The Ministry of Energy allowed two local oil companies to import petrol at a cost that is three times higher than the prices agreed under the G-to-G deal between Kenya and three Gulf-based oil suppliers.
According to a report that appeared in local business newspaper, Business Daily, the two local companies are One Petroleum and Oryx Energies. They were allowed to ship in a combine 120 tonnes of petrol in early March. This has raised fears that with the high cost of importation, Kenyans could be in for higher fuel prices from April 15.
According to reports by the newspaper, each of the two oil companies imported 60 tonnes of petrol. One Petroleum quoted a premium of $290 per tonne which was equivalent to Sh37,691.3. This was three times the $84 (equivalent to Sh10,917.48) quote for a similar quantity of fuel under the G-to-G deal.

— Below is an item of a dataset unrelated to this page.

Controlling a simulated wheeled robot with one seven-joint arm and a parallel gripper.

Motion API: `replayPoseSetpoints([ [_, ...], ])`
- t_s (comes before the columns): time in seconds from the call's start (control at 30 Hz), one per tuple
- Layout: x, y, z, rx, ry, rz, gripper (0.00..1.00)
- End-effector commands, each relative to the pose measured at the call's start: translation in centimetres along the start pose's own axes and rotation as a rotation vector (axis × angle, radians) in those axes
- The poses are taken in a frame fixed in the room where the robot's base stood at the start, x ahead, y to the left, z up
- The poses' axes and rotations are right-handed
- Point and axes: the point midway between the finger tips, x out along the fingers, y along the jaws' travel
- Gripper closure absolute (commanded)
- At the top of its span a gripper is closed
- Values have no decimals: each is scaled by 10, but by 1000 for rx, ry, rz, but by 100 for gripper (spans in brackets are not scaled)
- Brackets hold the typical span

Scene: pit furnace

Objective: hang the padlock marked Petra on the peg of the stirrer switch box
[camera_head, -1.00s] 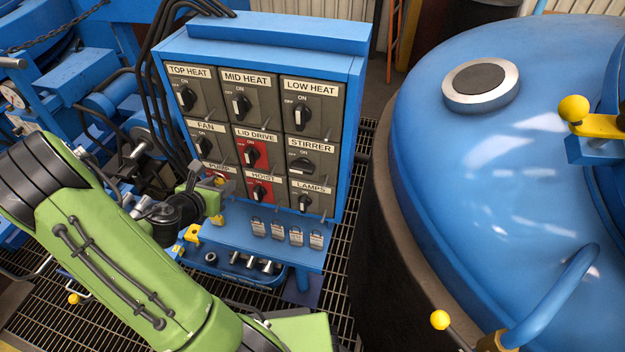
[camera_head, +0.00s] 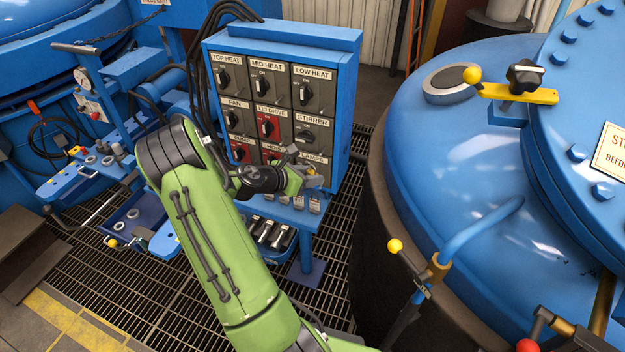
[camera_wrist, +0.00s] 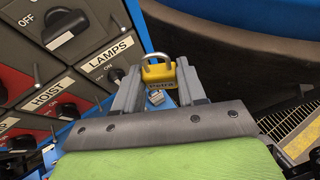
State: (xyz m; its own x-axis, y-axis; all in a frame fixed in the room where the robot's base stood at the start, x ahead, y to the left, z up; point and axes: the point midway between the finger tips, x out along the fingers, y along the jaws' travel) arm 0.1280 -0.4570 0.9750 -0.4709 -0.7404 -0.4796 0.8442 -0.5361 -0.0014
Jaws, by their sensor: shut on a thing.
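My gripper (camera_wrist: 160,80) is shut on a yellow padlock (camera_wrist: 160,72), which is upright with its shackle up. Its face reads Petra, partly blurred. In the head view, my gripper (camera_head: 306,174) is in front of the lower right of the switch panel, near the LAMPS box. The stirrer switch box (camera_head: 322,138) is in the right column, between LOW HEAT and LAMPS. Its knob (camera_wrist: 65,28) shows at the top left of the wrist view, with its label out of frame. The padlock is apart from the panel.
The LAMPS box (camera_wrist: 125,62) is beside the gripper in the wrist view. Several grey padlocks (camera_head: 298,203) stand along the shelf below the panel. A large blue furnace lid (camera_head: 440,140) is close on the right. Open grating (camera_head: 335,240) lies below.

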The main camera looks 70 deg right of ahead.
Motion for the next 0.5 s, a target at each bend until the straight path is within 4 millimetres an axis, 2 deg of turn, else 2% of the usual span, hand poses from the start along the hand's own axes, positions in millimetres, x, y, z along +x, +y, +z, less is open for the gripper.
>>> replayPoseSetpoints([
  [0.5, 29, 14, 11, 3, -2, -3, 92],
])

The G-to-G deal involves Gulf firms Saudi Aramco, Emirates National Oil Co, and Abu Dhabi National Oil Co. It has been running through three main oil companies, Galana Energies, Gulf Energy, and Oryx Energies. These companies have been distributing fuel on behalf of the three Gulf oil companies since March 2023.

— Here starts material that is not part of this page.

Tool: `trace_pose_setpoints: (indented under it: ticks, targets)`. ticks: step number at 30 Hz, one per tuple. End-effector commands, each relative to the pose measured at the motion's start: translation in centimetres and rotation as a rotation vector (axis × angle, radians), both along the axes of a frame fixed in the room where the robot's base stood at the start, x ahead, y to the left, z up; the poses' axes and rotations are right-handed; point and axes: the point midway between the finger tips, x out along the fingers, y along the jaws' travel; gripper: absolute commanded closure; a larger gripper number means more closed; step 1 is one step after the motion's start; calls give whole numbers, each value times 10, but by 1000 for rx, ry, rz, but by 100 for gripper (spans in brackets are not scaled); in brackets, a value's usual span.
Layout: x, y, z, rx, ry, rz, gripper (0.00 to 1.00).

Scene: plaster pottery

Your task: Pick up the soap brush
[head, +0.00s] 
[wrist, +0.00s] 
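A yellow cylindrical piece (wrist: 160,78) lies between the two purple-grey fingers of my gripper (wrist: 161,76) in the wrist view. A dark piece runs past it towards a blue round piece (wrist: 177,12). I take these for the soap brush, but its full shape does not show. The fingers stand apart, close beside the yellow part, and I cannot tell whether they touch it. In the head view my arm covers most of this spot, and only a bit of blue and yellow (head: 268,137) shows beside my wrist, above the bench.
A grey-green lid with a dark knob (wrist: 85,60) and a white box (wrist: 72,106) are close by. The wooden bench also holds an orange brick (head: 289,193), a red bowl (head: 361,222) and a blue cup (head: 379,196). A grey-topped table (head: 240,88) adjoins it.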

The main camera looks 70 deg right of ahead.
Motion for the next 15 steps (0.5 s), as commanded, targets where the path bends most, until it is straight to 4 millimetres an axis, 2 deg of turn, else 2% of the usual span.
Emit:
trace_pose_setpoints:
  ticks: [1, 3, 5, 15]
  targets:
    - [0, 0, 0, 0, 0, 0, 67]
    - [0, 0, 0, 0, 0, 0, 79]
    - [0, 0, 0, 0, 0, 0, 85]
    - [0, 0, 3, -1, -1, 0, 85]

According to the Ministry of Energy and Petroleum, Kenya has extended the G-to-G deal with the Gulf oil firms to 2028. The three firms will continue to supply gasoline, diesel, kerosene and jet fuel under the 180-day credit arrangement until early 2028.
READ MORE: 3 Gulf oil firms pocket Sh1.5 trillion from G-to-G Kenya fuel deal in 18 months
According to the report in the newspaper, the cost of petrol might rise by as much as Sh19 per litre. The newspaper quoted an industry source saying that this price hike will cover the premium margins that have been demanded by the importers.
“We are looking at an increase of at least Sh19 per litre on account of the premiums alone. Then we also add the global benchmark prices of fuel for the month of March [which are known as Platts] which are higher than those from the month of February. The effect is going to be huge unless the government goes for a significant subsidy,” the source was quoted.
Fuel prices have been rising globally following the war conflicting that is going on in Iran. The conflict has resulted in Iran closing the Strait of Hormuz, which is a critical water channel used for the movement of oil exports.
Following the closure, oil exporters from Gulf including Saudi Aramco – which is part of the G-to-G deal – have been using the Sikka Port in India, the Port of Antwerp-Bruges in Belgium and the ports situated along the Red Sea for the transportation of oil to markets such as Kenya.
According to the report, about 239.1 million litres of petrol are set to be loaded onto two vessels at the Port of Antwerp-Bruges in Belgium. The vessels shall sail towards Kenya via the Red Sea – Mediterranean route and dock at the Port of Mombasa at between April 16 and April 27.
Another 81.15 million litres of dual-purpose kerose and 75.6 million litres of diesel shall be loaded onto vessels at the Sikka Port in India. These vessels will be expected to dock at the Port of Mombasa between April 12 and April 21.